→ WORK TO DO
Copy out, from the entries below, each line holding the string "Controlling".

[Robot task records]
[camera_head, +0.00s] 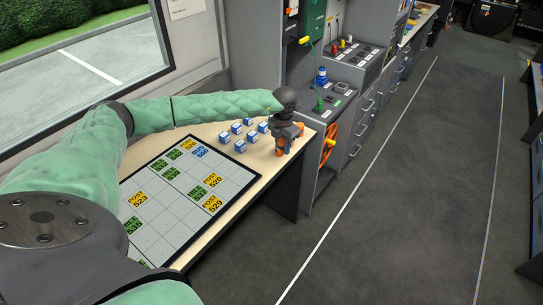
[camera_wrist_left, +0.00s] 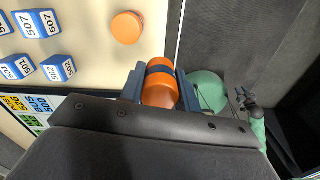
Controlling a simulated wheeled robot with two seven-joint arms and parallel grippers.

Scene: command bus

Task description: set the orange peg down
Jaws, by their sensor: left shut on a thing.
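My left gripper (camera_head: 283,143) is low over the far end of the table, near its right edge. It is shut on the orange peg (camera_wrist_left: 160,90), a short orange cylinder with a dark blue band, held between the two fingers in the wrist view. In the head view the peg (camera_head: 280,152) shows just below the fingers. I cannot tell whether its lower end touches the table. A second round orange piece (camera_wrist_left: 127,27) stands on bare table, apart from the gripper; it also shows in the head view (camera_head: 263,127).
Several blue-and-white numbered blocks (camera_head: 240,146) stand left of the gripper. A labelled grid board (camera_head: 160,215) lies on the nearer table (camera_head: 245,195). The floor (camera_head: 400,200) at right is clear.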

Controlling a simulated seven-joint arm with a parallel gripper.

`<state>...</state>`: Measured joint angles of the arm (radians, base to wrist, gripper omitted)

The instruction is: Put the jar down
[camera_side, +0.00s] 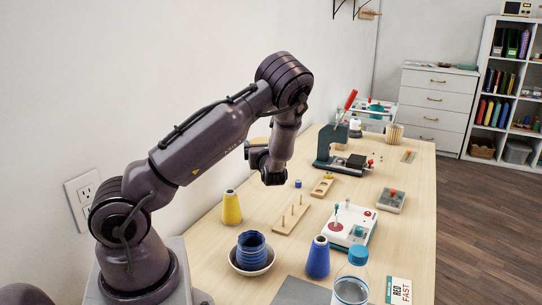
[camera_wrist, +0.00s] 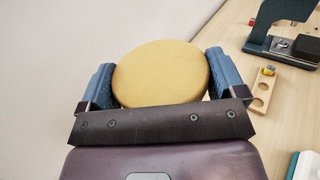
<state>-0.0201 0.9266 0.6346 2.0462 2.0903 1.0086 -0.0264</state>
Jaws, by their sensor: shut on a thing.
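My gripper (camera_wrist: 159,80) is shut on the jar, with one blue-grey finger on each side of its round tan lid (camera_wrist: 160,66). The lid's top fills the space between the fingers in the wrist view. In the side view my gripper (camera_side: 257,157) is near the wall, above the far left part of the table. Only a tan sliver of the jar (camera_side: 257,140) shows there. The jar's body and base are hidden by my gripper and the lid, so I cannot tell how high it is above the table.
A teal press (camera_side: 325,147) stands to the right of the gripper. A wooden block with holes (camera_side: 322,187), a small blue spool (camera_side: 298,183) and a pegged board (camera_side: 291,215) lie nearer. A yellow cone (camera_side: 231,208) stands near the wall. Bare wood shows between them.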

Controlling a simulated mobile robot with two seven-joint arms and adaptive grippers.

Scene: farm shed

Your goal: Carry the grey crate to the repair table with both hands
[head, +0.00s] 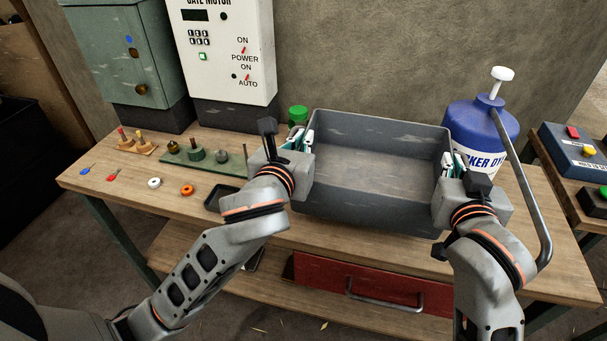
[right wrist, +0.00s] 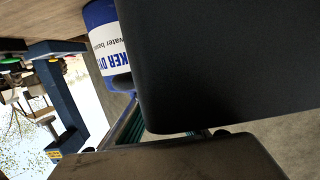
--
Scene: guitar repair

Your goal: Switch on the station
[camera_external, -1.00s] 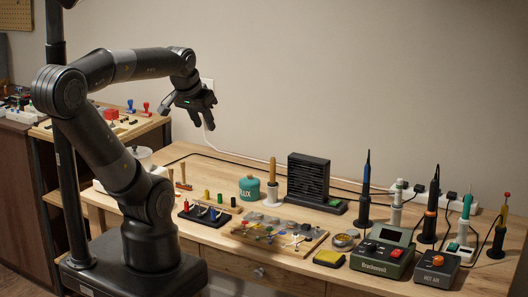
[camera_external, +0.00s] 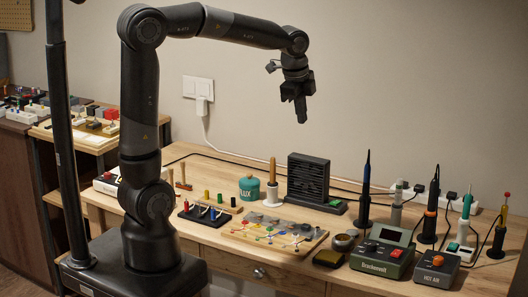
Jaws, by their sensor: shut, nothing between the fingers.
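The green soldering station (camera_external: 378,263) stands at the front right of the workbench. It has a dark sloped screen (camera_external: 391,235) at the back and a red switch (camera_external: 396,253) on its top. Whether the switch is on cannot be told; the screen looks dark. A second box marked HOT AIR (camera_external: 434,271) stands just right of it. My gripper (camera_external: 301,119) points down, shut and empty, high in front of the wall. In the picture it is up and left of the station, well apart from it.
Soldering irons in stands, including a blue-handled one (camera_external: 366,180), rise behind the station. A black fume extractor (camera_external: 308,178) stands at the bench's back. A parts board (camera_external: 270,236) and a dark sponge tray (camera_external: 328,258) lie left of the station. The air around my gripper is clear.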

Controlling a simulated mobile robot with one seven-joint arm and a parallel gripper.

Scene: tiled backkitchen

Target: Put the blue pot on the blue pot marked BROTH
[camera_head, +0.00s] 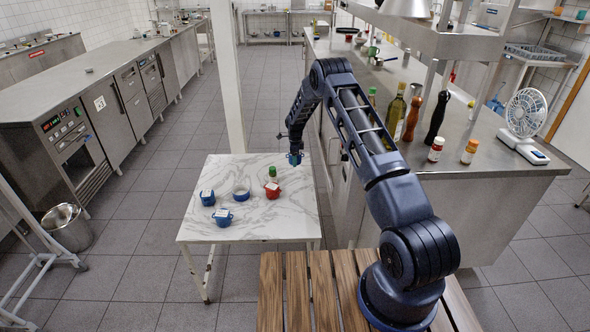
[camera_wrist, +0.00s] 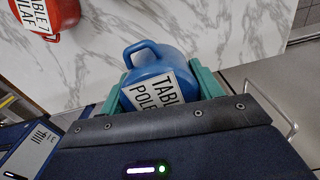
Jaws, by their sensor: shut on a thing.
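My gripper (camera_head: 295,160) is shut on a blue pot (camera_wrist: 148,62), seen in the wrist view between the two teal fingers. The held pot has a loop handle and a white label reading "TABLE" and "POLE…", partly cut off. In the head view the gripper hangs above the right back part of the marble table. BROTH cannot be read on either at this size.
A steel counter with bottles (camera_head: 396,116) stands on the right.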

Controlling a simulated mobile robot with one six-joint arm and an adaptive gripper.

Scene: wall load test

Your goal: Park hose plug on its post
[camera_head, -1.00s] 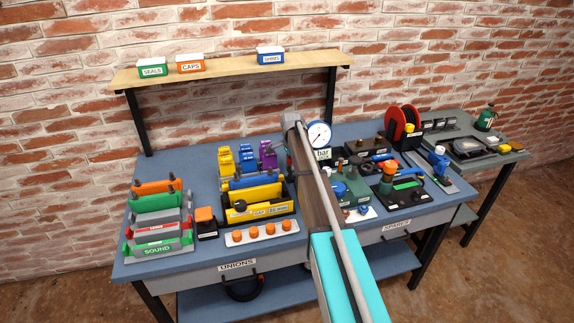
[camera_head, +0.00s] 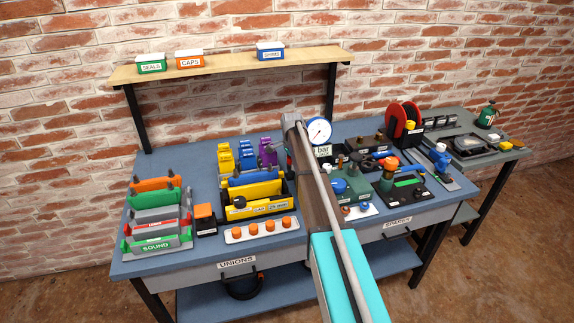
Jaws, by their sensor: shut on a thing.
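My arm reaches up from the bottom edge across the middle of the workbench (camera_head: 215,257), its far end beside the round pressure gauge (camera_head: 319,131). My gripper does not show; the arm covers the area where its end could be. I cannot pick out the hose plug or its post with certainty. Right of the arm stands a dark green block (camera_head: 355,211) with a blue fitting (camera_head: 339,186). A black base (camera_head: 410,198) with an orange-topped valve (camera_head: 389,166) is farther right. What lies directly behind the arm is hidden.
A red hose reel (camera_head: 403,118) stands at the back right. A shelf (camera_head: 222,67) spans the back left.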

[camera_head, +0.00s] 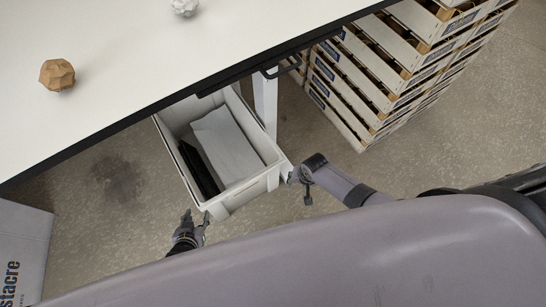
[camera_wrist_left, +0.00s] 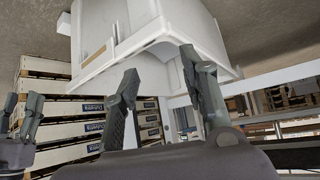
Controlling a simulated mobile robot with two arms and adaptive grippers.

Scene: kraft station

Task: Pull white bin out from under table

→ SOLVED PROBLEM
Controlling a simulated wheeled robot with two seven-joint arms and parallel grippers.
Controlling a simulated seven-joint arm with a parallel gripper.
Controlling a simulated mobile robot with two seven-joint arms and adaptive grippers.
Controlling a simulated mobile robot with one seven-joint arm and a parallel gripper.
Controlling a simulated mobile robot with one six-joint arm and an adaptive gripper.
Controlling a simulated mobile robot with two arms and adaptive grippers.

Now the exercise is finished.